I meditate on the unwillingness of the majority of Australia's journalists to tell the story the way it happened - to simply report the facts.

I meditate on the dangers we face as Muslims increasingly kill and maim people guilty only of being non-Muslims - it used to be in far away countries but now it is happening on Australian suburban streets.

There is occasional talk about appeasement. But the truth is, it seems to me, it is more like cowardice. Those in authority no longer have the moral strength or certainty, or the nationalistic spirit to stand up, and speak up, for our land, and our way of life. And they certainly don't speak for me most of the time.

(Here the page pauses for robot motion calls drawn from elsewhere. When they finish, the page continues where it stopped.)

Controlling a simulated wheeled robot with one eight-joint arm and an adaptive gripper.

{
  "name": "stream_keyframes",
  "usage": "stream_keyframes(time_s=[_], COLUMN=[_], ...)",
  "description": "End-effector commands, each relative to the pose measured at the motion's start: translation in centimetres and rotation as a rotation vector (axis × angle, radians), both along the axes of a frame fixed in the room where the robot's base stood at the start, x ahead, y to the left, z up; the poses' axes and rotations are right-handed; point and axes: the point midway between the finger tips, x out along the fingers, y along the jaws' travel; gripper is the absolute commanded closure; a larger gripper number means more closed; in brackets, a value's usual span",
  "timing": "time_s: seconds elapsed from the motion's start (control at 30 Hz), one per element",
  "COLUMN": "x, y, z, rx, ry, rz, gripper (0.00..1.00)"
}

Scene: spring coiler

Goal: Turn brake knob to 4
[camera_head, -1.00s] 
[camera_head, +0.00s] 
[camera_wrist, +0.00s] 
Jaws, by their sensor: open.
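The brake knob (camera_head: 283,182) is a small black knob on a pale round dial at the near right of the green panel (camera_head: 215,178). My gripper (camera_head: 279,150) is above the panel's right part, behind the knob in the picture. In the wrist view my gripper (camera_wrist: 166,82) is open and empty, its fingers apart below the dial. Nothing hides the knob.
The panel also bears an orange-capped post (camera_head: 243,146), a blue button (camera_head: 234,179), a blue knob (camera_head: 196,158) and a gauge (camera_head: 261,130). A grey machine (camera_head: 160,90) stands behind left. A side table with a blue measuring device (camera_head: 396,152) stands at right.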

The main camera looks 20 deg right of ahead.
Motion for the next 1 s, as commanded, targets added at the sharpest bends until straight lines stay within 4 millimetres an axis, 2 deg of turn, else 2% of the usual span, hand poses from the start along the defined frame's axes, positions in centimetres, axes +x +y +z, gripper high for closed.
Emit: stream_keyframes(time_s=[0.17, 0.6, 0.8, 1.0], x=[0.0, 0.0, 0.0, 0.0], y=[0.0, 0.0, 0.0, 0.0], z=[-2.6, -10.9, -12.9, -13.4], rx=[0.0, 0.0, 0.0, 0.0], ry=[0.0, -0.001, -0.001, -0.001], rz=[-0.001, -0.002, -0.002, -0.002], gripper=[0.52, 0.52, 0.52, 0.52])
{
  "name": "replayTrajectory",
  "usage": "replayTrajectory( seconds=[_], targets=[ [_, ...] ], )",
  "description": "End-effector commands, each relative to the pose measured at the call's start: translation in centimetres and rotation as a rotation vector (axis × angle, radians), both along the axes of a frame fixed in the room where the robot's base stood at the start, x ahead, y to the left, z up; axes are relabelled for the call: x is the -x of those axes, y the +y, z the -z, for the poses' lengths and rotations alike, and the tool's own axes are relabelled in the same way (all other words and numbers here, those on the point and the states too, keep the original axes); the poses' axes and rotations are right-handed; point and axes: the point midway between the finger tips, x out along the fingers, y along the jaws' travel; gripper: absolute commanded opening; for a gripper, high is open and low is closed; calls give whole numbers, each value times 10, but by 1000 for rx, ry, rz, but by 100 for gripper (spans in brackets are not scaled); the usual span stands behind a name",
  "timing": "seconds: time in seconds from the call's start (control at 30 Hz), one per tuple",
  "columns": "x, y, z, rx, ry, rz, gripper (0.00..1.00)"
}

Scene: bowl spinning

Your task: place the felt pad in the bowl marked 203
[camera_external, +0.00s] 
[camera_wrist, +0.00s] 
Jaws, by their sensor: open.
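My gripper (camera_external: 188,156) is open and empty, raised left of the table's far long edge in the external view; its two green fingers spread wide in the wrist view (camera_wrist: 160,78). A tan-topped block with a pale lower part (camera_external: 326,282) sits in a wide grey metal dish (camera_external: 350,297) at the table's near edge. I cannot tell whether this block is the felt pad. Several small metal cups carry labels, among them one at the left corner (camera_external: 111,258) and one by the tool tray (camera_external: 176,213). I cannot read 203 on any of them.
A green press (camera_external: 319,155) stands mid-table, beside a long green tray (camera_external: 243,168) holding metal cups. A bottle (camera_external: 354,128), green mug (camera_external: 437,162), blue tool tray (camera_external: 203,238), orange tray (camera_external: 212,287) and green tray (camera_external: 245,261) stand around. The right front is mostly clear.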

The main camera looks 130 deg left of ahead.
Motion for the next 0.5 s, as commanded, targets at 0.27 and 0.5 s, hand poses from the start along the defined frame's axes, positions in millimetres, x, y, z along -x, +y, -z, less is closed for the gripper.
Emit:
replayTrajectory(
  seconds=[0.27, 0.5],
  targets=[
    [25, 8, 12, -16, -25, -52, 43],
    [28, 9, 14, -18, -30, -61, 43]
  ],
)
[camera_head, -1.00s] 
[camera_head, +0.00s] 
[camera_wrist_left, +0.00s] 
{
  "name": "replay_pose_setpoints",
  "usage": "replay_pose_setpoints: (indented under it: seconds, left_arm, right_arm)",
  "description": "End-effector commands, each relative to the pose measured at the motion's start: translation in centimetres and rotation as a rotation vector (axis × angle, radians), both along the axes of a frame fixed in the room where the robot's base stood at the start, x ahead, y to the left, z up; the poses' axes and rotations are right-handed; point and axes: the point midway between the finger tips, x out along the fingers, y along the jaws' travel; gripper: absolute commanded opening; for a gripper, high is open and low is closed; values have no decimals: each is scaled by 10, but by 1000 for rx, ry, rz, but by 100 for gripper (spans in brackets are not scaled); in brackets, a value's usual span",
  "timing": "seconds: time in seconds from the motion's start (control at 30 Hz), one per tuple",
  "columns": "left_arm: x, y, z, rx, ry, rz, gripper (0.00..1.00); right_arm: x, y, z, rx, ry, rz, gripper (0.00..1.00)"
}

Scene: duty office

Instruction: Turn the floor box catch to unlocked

None of this is going to end well for traditional Caucasian Australians, for Christians, and ironically for the chattering classes that so want this already doomed social experiment to continue - the intelligentsia will be the first to face the sword come the overthrow of our political system and our religious freedoms; if you're a politician, a bureaucrat, a journalist or political commentator, an educator, a doctor, an author, a minister or priest, a gay person, or just somebody Muslims disagree with - like the elderly historian recently killed for protecting historic treasures, you stand a very good chance of sharing the fate of Mr Curtis Cheng, Friday's innocent victim.

Remember if you are a non-Muslim in an Islamic society there are only three options:
- you can become a Muslim - and for later recanting your decision the penalty is death, or
- you can decline to become a Muslim and pay special taxes, and live as a second-class citizen, or
- death.

Isn't it time more people had an opinion, and spoke up for what we thought we once were?